Washing the pots and cups is like busywork—doing something just to be doing something.  It’s easier to wash some pots than, say, love an enemy or give sacrificially to someone else or to bear a burden.  It’s easier to do something that is overtly visible and makes us feel kind of pious than to change our behavior or our heart.  It’s easier to follow along with something that sounds right and seems like what we should be doing without digging deep into God’s Word and finding out what He has to say about those things.
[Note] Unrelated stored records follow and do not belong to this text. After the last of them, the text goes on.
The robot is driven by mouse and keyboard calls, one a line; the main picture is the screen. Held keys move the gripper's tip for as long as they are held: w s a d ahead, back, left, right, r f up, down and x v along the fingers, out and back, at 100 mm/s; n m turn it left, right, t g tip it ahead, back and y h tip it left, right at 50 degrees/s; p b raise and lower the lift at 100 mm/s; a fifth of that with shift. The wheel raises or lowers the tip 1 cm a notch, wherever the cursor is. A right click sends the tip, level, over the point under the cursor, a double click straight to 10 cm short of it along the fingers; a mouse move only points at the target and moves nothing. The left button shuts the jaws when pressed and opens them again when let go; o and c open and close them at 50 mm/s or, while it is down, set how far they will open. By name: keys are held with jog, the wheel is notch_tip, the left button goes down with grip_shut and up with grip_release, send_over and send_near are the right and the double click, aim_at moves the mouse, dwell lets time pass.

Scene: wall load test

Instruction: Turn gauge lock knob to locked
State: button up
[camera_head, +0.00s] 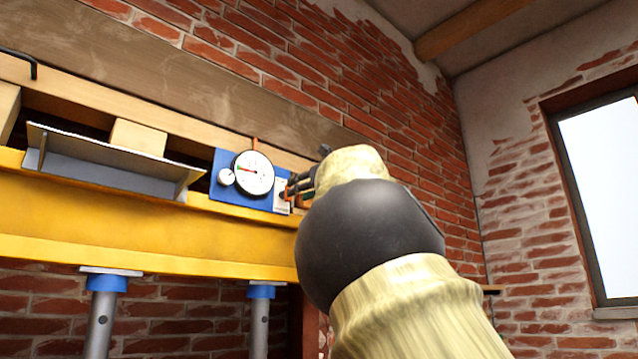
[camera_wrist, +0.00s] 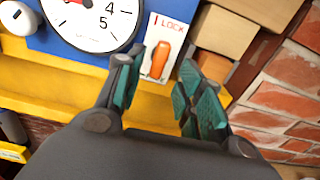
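The orange gauge lock knob (camera_wrist: 160,60) sits on a white plate (camera_wrist: 173,29) marked "LOCK" in the wrist view. It looks elongated, with its long side close to upright in that picture. The plate is on the blue gauge panel (camera_head: 222,190), beside the round white dial (camera_head: 254,173) with a red needle. My gripper (camera_wrist: 162,72) is open, with one teal-padded finger on each side of the knob in the picture. I see gaps between pads and knob; depth and contact are unclear. In the head view my gripper (camera_head: 300,188) is at the panel's right edge and hides the knob.
A yellow beam (camera_head: 150,235) runs below the panel, held by posts with blue collars (camera_head: 107,283). A grey metal angle (camera_head: 110,165) and a wooden block (camera_head: 139,136) are left of the panel. Brick wall (camera_head: 400,120) rises behind; a window (camera_head: 604,180) is at right.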

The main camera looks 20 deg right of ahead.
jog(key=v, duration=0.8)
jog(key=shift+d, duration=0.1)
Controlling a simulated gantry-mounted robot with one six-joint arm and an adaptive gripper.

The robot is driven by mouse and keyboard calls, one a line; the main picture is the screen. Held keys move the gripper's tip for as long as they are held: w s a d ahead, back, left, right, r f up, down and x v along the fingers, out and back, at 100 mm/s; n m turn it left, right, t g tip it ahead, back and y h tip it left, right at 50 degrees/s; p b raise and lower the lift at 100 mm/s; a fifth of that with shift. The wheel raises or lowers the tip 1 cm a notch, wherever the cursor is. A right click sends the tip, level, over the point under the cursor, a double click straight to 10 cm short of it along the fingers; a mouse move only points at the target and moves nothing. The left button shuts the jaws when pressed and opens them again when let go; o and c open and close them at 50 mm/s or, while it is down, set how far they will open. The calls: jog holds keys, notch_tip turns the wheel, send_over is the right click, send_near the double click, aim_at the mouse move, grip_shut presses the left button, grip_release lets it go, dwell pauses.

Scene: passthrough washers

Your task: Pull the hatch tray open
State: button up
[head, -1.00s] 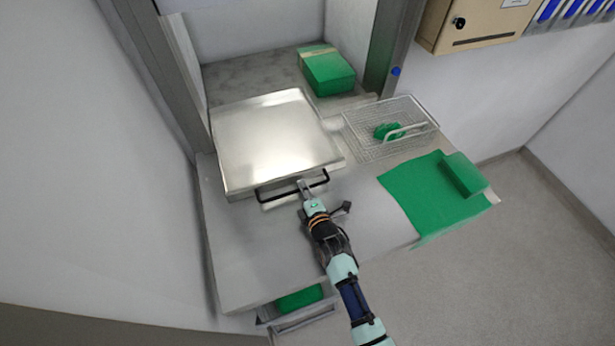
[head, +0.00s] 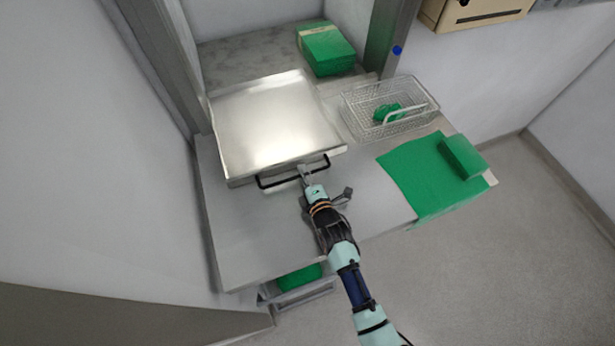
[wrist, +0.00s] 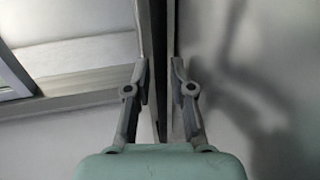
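The hatch tray (head: 270,122) is a flat, shiny silver box in the hatch opening, with its front part over the steel counter. A thin black bar handle (head: 272,183) runs along its front edge. My gripper (head: 304,171) is at the middle of this handle. In the wrist view my gripper (wrist: 160,70) has a finger on each side of a dark upright bar (wrist: 159,35), the handle, and the fingers appear shut on it. The exact contact is dim.
A wire basket (head: 428,100) with a green item stands right of the tray. A green cloth (head: 420,178) with a green block (head: 463,157) lies on the counter's right. A green box (head: 328,50) sits at the back. The counter (head: 245,240) in front is clear.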

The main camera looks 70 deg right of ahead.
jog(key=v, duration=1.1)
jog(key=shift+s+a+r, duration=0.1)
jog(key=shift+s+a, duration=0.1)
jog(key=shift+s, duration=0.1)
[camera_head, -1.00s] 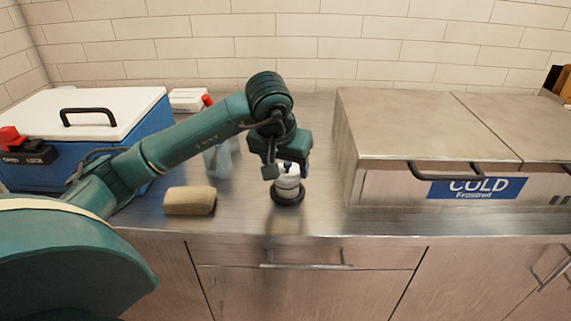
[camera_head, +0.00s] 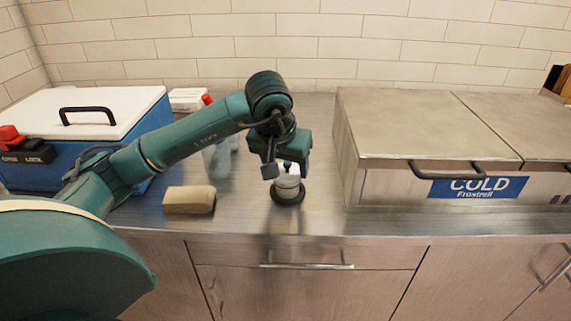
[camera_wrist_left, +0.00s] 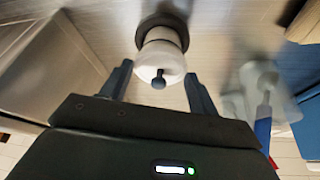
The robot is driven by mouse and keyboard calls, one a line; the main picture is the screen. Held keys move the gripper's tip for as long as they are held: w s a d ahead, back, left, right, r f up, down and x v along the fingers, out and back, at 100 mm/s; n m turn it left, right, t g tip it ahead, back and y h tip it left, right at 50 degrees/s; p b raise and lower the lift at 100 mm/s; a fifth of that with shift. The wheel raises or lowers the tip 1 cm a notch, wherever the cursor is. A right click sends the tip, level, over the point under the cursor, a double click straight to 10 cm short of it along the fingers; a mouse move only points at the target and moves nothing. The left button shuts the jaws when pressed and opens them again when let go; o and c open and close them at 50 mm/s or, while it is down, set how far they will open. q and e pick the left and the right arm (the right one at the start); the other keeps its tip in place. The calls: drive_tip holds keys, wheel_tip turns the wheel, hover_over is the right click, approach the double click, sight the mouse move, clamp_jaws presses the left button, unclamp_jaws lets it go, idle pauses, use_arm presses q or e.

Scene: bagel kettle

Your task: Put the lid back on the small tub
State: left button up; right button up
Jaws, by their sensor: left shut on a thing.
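The small tub (camera_head: 287,190) is a pale, round pot standing upright on a dark round base on the steel counter, in front of the arm. Its white lid (camera_wrist_left: 160,63) has a small dark knob and is at the tub's top, between my fingers. My left gripper (camera_head: 287,171) points down over the tub and is shut on the lid; in the left wrist view, the two dark fingers (camera_wrist_left: 158,75) flank it. The lid looks in line with the tub, but whether it is fully seated I cannot tell. My right gripper is not in view.
A tan sponge-like block (camera_head: 189,200) lies left of the tub. A clear bottle with a red top (camera_head: 217,158) stands behind it. A blue cooler with a white top (camera_head: 85,112) is at left, and a steel cold box (camera_head: 400,125) at right.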

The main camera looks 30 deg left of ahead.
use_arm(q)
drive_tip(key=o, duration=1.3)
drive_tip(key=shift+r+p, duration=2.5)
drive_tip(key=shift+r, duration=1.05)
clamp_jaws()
Do we ever hold on to some holy activity and convince ourselves that that is good enough and leave the more important things undone, telling ourselves that at least we’re doing something?  Do we do the easy part of washing dishes so we don’t have to cleanse our lives of sin and impurity and unrighteousness?  Is it enough for us that we’ve done some task or followed some ritual when really we haven’t pleased God at all?
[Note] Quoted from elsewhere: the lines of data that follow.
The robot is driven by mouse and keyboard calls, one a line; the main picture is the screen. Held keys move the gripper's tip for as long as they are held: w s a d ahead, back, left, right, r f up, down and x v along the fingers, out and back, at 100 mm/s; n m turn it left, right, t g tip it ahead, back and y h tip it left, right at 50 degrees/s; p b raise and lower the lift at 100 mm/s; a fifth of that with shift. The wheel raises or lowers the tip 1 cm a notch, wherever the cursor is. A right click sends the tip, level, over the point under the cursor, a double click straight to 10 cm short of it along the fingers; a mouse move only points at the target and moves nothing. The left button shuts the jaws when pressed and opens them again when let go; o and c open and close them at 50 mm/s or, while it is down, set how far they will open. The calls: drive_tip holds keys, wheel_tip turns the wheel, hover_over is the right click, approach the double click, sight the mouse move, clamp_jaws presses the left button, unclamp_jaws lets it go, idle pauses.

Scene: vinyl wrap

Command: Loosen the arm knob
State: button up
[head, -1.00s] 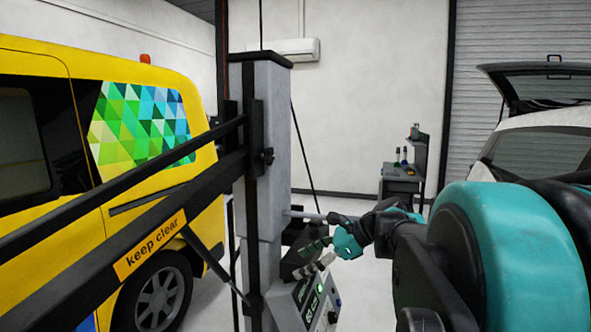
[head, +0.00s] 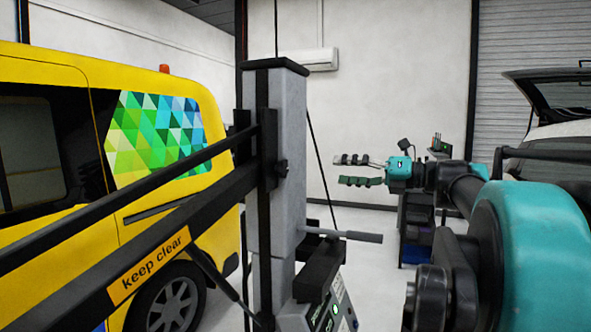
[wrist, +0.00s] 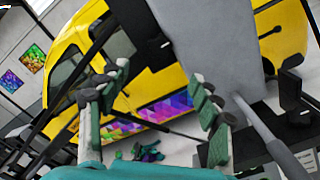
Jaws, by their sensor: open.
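The arm knob (head: 282,168) is a small black knob on the right side of the grey column (head: 290,125), where the black boom arms meet the column. My gripper (head: 342,170) is open and empty to the right of the knob, at about its height in the picture, with a visible gap between. Its two fingers point left toward the column. In the wrist view, the open fingers (wrist: 158,74) frame the yellow van and the column's edge. A dark fitting shows beyond them by the column, but I cannot tell whether it is the knob.
A grey lever (head: 350,236) sticks out right from the column below my gripper. A control box (head: 330,312) with a green light sits under it. The "keep clear" boom (head: 150,265) spans the left, before the yellow van (head: 60,215). The wall side behind my gripper is open.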

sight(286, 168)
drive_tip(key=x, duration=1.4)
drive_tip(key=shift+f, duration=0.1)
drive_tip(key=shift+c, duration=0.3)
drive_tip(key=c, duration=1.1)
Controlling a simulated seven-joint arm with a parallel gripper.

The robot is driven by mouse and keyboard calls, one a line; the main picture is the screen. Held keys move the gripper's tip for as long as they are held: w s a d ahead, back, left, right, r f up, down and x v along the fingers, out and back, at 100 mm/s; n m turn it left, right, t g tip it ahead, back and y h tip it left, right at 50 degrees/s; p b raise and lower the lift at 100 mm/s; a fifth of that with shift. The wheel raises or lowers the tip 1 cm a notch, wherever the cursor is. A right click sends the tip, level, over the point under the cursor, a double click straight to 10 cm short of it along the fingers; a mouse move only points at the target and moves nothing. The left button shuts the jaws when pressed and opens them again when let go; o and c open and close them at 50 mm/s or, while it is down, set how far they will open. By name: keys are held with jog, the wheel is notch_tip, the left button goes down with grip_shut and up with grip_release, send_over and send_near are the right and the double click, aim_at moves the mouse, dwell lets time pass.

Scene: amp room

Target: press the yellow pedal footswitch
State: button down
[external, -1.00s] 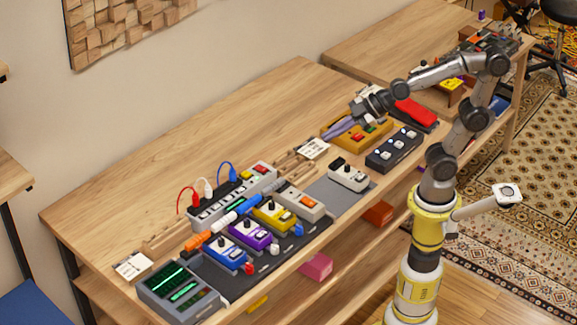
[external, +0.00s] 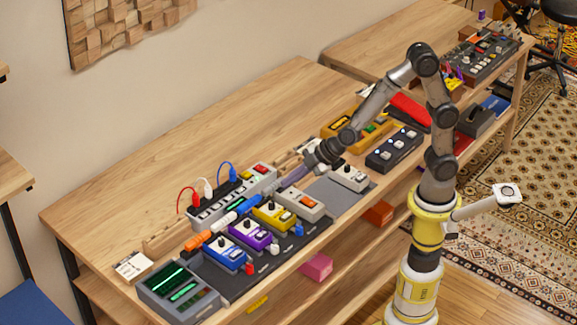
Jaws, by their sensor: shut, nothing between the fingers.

What kinds of traditions are we clinging to, and are we willing to let them go if we find they don’t align with what the Scriptures say?  Jesus tells the Pharisees that by insisting on keeping their traditions, they are rejecting the commandment of God.  Are we really willing to go that far, doing something that makes us feel good but not necessarily doing what God would have us do?  Will we really elevate things that men say above things that God says?

It wasn’t a bad thing for the Pharisees to wash their hands before they ate or to keep their dishes clean.  Not every commandment of man is a bad thing to do.  But we need to hold on to God’s Word as our ultimate authority in every area of our lives.  In order to keep our own ways, we have to lay aside God’s ways, and what pride is in us when we do that.  So are we willing to examine the things we do in our lives, maybe some rituals we have or traditions we keep, in order to ensure we have the proper heart and motive behind them and that they do not clash in any way with what God says?  Then let’s not do things just to be doing something, but make sure that what we are doing will be pleasing to God.